The Psych Ward and The Church

The Psych Ward and The Church February 15, 2016

In spite of my years of church attendance, ministry school, and genuinely following after my faith, I was once a very broken guy. I buried my pain deep and used external busyness to escape it. Years of self-neglect, along with lifelong patterns of shame and secret-keeping, landed me in ICU. A few days later I was transferred to a psych ward. I called it the arts and crafts floor: we colored, ate, talked, and rested a lot. The days I spent in there felt pointless, frustrating, and humiliating.

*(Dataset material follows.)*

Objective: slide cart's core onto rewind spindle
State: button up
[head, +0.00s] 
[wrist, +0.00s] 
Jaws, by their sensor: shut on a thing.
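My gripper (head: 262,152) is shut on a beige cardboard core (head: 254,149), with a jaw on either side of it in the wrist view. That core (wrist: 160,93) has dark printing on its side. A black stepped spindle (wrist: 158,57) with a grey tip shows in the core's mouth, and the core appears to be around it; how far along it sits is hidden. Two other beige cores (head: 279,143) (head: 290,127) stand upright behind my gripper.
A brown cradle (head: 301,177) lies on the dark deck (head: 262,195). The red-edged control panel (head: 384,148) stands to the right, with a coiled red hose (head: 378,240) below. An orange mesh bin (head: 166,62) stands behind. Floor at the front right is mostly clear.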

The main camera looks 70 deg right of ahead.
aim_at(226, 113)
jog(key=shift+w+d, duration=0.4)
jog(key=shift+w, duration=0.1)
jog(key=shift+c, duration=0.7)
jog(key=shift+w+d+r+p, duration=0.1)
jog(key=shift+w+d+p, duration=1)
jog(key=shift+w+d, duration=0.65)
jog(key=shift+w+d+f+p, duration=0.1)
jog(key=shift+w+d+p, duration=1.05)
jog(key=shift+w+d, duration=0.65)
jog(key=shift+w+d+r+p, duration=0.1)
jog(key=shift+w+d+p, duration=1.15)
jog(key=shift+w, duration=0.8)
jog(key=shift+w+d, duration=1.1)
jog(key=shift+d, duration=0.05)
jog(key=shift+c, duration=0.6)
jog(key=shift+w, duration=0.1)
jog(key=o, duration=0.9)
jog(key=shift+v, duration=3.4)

This was also my perspective of church for several years. I wondered what we were actually trying to accomplish. Sunday School curriculum felt disconnected from real life. We would dress up, sing a few songs, shake some hands, put money in a plate, listen to a professional, and go home to repeat the predictable and well-worn patterns as the week before. Why did any of it matter? Where was the life change?

After coming to the end of myself, I see how the church and the psych ward have several similarities and benefits.

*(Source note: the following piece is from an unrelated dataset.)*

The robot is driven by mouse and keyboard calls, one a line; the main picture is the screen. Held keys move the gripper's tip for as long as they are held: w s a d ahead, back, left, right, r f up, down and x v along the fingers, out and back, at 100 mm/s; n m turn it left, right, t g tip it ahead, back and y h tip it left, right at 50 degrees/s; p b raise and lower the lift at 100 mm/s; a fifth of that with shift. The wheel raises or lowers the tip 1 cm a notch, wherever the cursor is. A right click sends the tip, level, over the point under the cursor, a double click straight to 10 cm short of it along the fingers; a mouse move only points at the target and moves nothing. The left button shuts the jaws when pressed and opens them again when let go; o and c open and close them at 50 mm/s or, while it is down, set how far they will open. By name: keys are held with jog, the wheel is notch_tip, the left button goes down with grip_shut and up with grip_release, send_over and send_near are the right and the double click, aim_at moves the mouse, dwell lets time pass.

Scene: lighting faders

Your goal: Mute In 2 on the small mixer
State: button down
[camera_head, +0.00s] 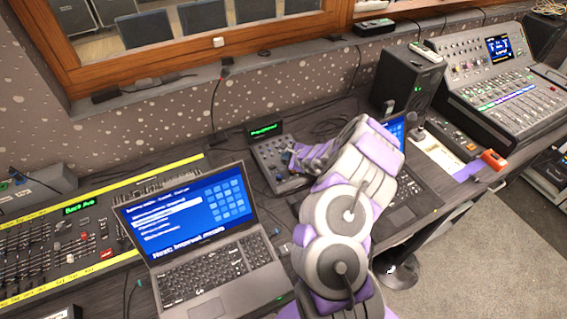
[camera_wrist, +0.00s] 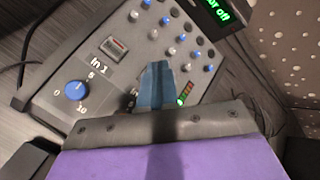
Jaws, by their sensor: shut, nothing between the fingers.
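The small grey mixer (camera_head: 262,153) stands on the desk behind the open laptop, with a small green-lit display (camera_head: 266,130) at its back. A lit level meter (camera_wrist: 184,93) shows right of my fingers. My gripper (camera_wrist: 157,70) is shut and empty, its blue-grey fingers over the panel right of "In 1". I see no "In 2" label; my gripper covers part of the panel. I cannot tell whether the fingertips touch it.
The open laptop (camera_head: 208,235) stands in front of the mixer. A long fader desk (camera_head: 60,245) lies at the left. A black speaker (camera_head: 407,82) and a larger console (camera_head: 505,90) stand at the right. A second laptop is partly hidden behind my arm. Cables lie behind the mixer.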

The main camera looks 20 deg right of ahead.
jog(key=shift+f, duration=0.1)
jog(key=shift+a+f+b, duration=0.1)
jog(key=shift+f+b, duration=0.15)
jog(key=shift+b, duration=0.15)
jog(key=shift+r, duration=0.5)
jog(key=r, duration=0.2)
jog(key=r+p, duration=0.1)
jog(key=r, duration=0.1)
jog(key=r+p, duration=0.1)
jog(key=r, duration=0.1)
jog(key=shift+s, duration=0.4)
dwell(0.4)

They both understand the necessity of community. Think about this for a second: my life was changed by living in community – even for a short time – with unstable people at the lowest point of their lives. We came together for the social support of a safe place, and we shared a common goal. We all needed to get better. In the psych ward, our stories mattered, mutual support mattered, and finding our new normal mattered, but none of it was possible without the emotional safety we offered one another.

The same is true of the church.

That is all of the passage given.